Ah ya, tiba-tiba saya sadar. Membaca itu sebuah kemampuan yang harusnya datang dari diri sendiri. Tanpa adanya kemauan, membaca bisa jadi hanya sekedar membunyikan huruf tanpa paham maknanya. Merangkai huruf dan membunyikannya bukan perkara rumit, tapi membuat anak-anak menyadari bahwa membaca adalah proses penting yang perlu ia gemari, itu soal kebiasaan yang tidak bisa dibeli dengan uang berapapun jumlahnya. Sayangnya, sekarang ini banyak yang terjebak dengan kemampuan membaca sekedar sebagai kemampuan membunyikan huruf tanpa dibarengi dengan kemampuan read through the lines. Tidak heran kalau zaman sekarang, banyak yang bisa membaca tapi sedikit yang bisa memahami makna bacaan. Jangankan untuk memahami buku, memahami instruksi dalam bentuk bacaan saja banyak yang sulit mengerti.
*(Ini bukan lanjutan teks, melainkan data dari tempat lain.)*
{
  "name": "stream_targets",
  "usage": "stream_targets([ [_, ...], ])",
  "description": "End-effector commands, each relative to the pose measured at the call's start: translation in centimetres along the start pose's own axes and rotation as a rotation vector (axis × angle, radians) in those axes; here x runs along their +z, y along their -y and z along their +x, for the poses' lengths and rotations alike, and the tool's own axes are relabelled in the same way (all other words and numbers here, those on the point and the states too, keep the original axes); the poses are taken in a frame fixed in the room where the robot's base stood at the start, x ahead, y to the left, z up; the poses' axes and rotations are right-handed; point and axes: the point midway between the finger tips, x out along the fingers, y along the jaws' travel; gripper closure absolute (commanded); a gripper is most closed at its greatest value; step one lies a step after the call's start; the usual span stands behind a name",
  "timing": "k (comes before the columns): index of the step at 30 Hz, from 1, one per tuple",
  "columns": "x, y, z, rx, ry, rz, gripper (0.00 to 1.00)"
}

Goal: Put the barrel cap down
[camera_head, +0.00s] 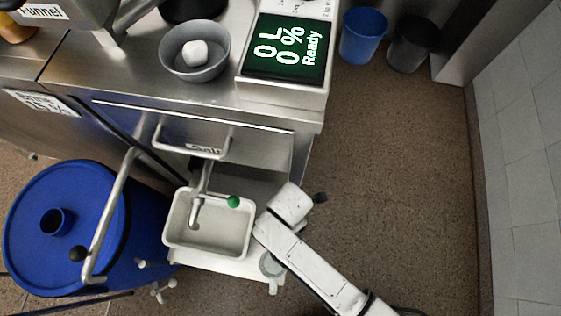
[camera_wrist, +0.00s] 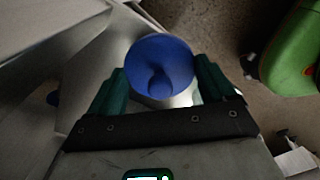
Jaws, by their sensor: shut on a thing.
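In the wrist view, the blue round barrel cap (camera_wrist: 162,65) sits between the two green fingers of my gripper (camera_wrist: 160,84), which is shut on it. A pale metal surface lies behind the cap; I cannot tell how far below it is. In the head view, my white arm reaches in from the lower right, and the gripper and cap are hidden behind it. The blue barrel (camera_head: 95,205) stands at the lower left, with a round dark opening in a raised neck (camera_head: 56,222) on its top.
A small white sink (camera_head: 182,238) with a green-knobbed tap is beside my arm. A grey bowl (camera_head: 180,66) holding a white lump and a scale display (camera_head: 288,48) stand on the steel counter. The brown floor at right is clear.

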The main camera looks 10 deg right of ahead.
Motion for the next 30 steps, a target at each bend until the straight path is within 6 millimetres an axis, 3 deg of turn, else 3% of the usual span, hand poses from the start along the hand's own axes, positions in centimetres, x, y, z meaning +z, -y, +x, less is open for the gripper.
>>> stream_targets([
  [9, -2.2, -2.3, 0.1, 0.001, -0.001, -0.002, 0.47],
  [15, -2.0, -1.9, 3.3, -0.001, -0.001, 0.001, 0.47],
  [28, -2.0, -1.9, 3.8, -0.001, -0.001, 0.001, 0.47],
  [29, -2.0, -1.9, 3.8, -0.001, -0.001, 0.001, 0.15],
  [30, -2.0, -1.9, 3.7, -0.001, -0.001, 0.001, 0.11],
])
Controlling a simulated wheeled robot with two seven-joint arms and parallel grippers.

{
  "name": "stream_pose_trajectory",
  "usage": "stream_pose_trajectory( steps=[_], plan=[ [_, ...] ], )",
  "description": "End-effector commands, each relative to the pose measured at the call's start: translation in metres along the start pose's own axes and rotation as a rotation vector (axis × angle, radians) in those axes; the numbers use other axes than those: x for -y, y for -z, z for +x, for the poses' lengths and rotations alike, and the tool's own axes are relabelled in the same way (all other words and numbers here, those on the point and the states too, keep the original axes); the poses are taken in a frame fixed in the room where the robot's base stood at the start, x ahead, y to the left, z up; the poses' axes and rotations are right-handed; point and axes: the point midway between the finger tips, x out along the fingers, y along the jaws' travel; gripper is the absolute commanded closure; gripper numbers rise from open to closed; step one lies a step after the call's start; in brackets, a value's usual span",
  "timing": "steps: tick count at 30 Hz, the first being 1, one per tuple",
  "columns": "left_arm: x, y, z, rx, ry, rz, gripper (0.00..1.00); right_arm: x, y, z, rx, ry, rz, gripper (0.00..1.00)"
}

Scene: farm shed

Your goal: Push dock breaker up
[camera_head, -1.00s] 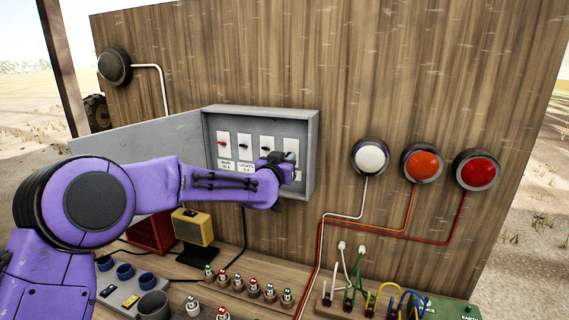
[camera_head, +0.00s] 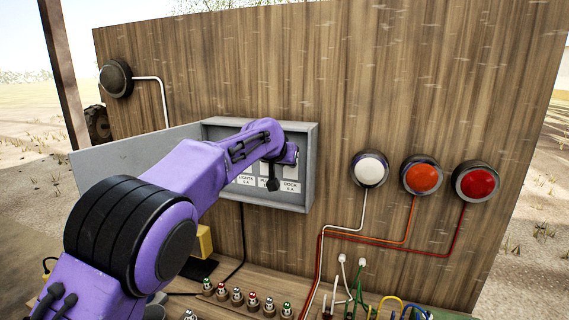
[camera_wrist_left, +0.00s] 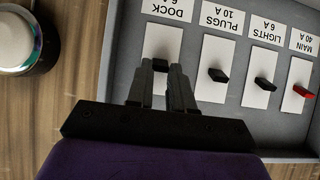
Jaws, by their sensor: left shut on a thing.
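The grey breaker box (camera_head: 313,170) hangs on the wooden board, with its door open to the left. The dock breaker (camera_wrist_left: 160,62) is a black lever on a white plate under the DOCK label, which reads upside down in the left wrist view. My left gripper (camera_wrist_left: 161,75) is shut on this lever, its fingertips around it. In the head view my purple wrist hides the lever and fingertips, while the DOCK label (camera_head: 290,187) shows just below. My right gripper is in neither view.
The plugs breaker (camera_wrist_left: 218,75), lights breaker (camera_wrist_left: 265,84) and red main breaker (camera_wrist_left: 304,91) are beside the dock breaker. White (camera_head: 370,168), orange (camera_head: 422,177) and red (camera_head: 479,182) lamps are right of the box. Several small parts stand on the bench below.

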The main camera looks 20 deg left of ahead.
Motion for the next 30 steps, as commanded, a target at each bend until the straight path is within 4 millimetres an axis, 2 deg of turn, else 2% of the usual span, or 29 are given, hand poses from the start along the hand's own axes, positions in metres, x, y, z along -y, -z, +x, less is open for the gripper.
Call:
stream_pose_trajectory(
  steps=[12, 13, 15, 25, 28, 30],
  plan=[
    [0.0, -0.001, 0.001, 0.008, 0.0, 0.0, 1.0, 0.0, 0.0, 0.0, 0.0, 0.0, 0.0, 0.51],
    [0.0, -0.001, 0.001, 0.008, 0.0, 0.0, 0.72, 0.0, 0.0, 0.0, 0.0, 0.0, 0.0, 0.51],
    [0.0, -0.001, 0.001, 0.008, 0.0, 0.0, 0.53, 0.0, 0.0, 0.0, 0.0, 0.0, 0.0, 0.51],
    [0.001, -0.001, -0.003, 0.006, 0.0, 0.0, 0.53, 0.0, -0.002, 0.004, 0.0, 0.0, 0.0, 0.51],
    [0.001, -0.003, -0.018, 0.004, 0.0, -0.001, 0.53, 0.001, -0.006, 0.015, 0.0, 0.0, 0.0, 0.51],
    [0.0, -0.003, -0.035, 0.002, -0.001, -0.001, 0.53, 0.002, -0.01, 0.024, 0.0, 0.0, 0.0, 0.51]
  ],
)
Namun beda si kakak, beda pula si adik. Bungsu saya ini belum merasa perlu bisa membaca sampai usia 6 tahun. Setiap kali dibujuk kakaknya untuk belajar membaca ia sering menolak. "Aku lebih suka dibacakan mama" dalihnya selalu begitu. Si kakak tak kekurangan akal, karena mereka suka sekali dengan format main sekolah-sekolahan, ia kadang menyelipkan belajar mengenal huruf ke adiknya ini. Memang dalam soal mengajari membaca untuk si adik, yang lebih panik justru kakaknya.

"Adek tau nggak kenapa kakak pengeen banget adek bisa baca?" katanya suatu waktu, saya hanya menguping dan berlagak acuh tak acuh. Yang ditanya pun tak menjawab, pura-pura tidak dengar. "Soalnya, kakak itu pingin sekali punya teman yang bisa diajak ngobrol mengenai buku-buku.. Buku itu seru banget. Tapi kebanyakan teman kakak pada nggak suka baca" lanjutnya.

Saya cukup terenyuh mendengarnya. Saatnya mama turun tangan sepertinya. Saya pun membujuk si adik untuk belajar membaca. Saya pakai metode Charlotte Mason dalam mengajari membaca. Sejak pertama kali belajar membaca, bacaan harus bermakna! Tak dinyana, belajar membaca jadi proses yang menyenangkan buatnya. Ia merasa penasaran ingin tahu isi cerita dari buku yang sedang coba ia baca. Mulai dari buku tipis dengan hanya beberapa kata di tiap halamannya, sampai dengan buku-buku yang agak panjang tulisannya. Belakangan bahkan dia minta sendiri untuk mulai belajar membaca bahasa inggris, karena ingin bisa membaca buku-buku bahasa inggris.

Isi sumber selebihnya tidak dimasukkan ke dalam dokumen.